[BEGIN]
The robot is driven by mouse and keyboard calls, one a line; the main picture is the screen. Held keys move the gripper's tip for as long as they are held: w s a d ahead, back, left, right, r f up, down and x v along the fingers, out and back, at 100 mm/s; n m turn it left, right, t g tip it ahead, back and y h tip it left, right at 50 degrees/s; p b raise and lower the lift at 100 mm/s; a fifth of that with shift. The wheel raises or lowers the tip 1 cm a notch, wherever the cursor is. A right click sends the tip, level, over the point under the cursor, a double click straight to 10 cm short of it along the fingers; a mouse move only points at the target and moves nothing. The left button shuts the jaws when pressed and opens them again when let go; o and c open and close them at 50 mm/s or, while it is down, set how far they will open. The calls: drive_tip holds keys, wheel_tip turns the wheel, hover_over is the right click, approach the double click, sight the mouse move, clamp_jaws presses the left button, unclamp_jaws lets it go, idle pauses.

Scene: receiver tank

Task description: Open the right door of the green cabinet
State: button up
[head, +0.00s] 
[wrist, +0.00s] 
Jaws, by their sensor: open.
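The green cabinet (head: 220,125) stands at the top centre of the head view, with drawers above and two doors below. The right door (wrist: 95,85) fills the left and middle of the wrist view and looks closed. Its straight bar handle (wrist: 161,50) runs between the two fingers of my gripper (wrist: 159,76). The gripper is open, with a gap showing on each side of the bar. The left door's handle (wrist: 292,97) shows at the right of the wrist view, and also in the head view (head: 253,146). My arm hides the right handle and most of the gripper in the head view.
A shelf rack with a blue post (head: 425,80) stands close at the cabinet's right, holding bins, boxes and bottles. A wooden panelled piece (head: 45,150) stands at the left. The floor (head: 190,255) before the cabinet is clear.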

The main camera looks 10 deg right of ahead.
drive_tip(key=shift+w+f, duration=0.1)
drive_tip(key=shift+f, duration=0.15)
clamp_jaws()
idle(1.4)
[END]
Beginning at the line that contains "[wrist, +0.00s]", retype each line of the listing up to and including the last one, exactly as it stands, and nothing else.

[wrist, +0.00s] 
Jaws, by their sensor: open.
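The green cabinet (head: 220,125) stands at the top centre of the head view, with drawers above and two doors below. The right door (wrist: 95,85) fills the left and middle of the wrist view and looks closed. Its straight bar handle (wrist: 161,50) runs between the two fingers of my gripper (wrist: 159,76). The gripper is open, with a gap showing on each side of the bar. The left door's handle (wrist: 292,97) shows at the right of the wrist view, and also in the head view (head: 253,146). My arm hides the right handle and most of the gripper in the head view.
A shelf rack with a blue post (head: 425,80) stands close at the cabinet's right, holding bins, boxes and bottles. A wooden panelled piece (head: 45,150) stands at the left. The floor (head: 190,255) before the cabinet is clear.

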The main camera looks 10 deg right of ahead.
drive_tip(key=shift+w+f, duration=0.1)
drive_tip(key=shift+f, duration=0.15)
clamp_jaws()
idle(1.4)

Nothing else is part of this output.